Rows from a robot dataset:
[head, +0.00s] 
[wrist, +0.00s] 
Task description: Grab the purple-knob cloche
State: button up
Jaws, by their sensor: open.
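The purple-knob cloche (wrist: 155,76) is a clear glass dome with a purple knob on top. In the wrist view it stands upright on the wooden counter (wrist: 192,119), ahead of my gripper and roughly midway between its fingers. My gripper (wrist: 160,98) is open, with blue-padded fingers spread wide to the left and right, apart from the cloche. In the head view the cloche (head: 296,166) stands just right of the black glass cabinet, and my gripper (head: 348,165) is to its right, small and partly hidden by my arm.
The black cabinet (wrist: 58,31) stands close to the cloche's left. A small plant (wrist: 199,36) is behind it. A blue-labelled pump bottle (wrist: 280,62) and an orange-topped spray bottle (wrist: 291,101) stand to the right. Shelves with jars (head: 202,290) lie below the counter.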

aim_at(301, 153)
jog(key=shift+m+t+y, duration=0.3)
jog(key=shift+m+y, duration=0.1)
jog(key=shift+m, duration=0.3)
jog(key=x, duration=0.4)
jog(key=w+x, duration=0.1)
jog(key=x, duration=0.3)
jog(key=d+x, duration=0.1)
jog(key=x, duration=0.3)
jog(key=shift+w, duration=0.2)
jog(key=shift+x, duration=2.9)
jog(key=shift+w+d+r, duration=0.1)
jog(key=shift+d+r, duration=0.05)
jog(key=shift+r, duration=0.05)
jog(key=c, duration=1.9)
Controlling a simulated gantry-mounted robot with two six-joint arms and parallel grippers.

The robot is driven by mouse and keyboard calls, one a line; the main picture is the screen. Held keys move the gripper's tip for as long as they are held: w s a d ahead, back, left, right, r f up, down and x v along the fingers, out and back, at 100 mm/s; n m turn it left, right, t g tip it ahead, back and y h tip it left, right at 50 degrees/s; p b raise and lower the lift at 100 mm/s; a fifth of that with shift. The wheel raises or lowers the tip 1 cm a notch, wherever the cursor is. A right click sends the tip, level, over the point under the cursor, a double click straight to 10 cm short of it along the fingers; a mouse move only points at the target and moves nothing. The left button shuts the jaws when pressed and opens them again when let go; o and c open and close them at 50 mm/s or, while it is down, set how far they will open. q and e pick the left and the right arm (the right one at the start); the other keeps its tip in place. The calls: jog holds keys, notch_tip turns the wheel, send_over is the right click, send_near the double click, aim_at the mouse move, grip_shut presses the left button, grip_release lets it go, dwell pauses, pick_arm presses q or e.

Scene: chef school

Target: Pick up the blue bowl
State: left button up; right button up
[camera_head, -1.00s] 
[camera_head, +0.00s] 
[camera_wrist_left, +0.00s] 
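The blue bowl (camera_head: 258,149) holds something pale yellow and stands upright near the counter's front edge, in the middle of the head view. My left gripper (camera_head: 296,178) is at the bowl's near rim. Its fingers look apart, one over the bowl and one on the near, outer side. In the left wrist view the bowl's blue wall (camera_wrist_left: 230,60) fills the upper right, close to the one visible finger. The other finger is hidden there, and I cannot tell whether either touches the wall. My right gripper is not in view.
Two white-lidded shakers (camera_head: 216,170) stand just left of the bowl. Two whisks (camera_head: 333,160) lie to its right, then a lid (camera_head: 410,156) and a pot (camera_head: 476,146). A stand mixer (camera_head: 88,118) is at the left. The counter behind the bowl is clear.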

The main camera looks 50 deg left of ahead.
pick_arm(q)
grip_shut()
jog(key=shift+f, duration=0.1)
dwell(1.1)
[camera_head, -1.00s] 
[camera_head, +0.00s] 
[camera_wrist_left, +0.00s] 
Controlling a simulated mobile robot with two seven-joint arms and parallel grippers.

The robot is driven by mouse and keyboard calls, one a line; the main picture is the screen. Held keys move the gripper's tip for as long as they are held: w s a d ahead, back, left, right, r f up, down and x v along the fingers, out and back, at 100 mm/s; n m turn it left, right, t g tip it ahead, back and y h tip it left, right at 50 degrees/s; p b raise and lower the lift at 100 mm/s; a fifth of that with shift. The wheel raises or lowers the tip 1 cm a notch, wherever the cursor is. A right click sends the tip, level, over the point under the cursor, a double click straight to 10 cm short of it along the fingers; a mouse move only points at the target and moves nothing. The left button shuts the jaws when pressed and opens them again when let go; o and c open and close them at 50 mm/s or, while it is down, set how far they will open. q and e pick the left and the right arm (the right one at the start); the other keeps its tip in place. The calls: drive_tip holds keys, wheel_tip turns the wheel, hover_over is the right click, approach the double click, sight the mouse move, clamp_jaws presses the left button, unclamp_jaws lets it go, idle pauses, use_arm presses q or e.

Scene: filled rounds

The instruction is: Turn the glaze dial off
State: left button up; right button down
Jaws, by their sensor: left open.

Job: The answer should consist of the lines from the first line of the entries through the line with "State: button up", copied exactly.

Response to the task:
[head, +0.00s] 
[wrist, +0.00s] 
Task description: Grab the purple-knob cloche
State: button up

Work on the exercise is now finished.